The GLC also slips more subtly through the air. Mercedes claims best-in-class aero efficiency, with a global Cd of 0.31 (GLK, 0.34) and total aerodynamic drag of .79 (GLK, 0.87).
Overall, Mercedes sub-divides the efficiency improvements this way: 18 percent attributable to weight reduction, 12 percent to aero improvements, 13 percent to the new all-wheel drive system, 18 percent to the turbo-four, 32 percent to the nine-speed trans and 7 percent to less rolling resistance. The total effect? Fuel economy improves up to 19 percent compared to the GLK, according to Mercedes, with a corresponding reduction in CO2 emissions.
As for the look—well, it’s better than the GLK’s. The GLC follows the more modern aesthetic established by the original GL and carried through the new GLE, rather than the pseudo-rugged, off-road tack of the GLK. On the down side, the GLC is probably less distinctive. It’s more generic, and harder to distinguish from the current Q5/X3/etc., pack.
Stuff? There’s more than ever, with a range of gizmos and options approaching S-class grade, including ventilated seats and an electronic air ionizer and fragrance vaporizer. Standard equipment now includes driver’s seat memory, power tailgate, rearview camera, Crosswind Stabilization and Collision Prevention Assist with autonomous braking. Mercedes’ Pre-Safe system adds rear protection, with radar analysis of impending rear-enders, a barrage of light flashes for the offending driver, and brake application to best manage impact force. There will be another dozen active safety and crash-avoidance systems offered.
The GLC300 hits dealerships in November at $39,875, including the $925 destination charge, with MB-Tex vinyl seats and a conventional key. All-wheel drive adds $2,000. Key stand-alone options include the air suspension ($1,610), head-up display ($990) and plus-two 19-inch wheels ($500), but the full ride will easily lift the GLC300 past $60,000.
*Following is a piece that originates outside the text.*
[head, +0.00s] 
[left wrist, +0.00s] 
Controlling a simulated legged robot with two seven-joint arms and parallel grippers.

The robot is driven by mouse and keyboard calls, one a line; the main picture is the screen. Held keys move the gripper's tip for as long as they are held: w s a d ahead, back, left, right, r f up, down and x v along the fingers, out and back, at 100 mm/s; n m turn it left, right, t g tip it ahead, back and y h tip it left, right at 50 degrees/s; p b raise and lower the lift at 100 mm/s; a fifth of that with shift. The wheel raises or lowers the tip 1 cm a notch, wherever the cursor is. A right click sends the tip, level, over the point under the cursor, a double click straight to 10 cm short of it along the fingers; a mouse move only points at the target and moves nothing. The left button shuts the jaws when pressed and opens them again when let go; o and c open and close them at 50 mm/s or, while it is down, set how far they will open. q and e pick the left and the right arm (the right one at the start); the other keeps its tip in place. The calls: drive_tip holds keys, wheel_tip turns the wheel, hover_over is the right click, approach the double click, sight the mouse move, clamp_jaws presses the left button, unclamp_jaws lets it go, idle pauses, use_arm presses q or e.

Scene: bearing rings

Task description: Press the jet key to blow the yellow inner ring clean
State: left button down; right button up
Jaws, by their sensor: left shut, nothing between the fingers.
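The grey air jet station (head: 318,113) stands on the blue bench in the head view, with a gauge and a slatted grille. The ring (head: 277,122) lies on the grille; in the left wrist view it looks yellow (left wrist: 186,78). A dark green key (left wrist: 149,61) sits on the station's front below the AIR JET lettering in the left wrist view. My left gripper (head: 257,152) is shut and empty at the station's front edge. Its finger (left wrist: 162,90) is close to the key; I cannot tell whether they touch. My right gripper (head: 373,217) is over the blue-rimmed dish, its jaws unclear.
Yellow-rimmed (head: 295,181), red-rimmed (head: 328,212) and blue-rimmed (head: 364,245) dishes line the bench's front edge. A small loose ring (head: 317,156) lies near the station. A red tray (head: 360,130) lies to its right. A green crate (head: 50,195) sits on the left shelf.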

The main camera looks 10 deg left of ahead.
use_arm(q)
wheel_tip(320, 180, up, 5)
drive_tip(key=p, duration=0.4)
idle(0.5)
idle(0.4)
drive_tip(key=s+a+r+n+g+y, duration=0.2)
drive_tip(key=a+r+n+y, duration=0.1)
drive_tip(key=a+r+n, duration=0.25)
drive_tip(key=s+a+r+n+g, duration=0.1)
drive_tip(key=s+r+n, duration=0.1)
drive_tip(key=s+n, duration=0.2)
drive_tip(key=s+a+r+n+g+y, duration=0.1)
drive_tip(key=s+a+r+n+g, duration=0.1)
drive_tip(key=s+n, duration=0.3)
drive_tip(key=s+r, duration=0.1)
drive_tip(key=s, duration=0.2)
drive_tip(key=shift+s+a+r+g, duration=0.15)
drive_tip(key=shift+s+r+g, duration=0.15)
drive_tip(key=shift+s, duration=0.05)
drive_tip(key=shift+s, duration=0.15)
Next up for North America will be a diesel-powered GLC with a 2.1-liter four rated at 204 hp and 368 lb-ft — most likely for the 2017 model year. The GLC350 e plug-in, which debuts elsewhere by the end of this year, is expected in the United States as a 2018. It’s essentially the same package as the new GLE plug-in: an electric motor adding 114 hp and 251 lb-ft, an 8.8-kw lithium-ion battery and a conventional seven-speed automatic. In the GLC, it will increase system output to 335 hp and 524 lb-ft and deliver 20 miles of electric-only range, according to Mercedes.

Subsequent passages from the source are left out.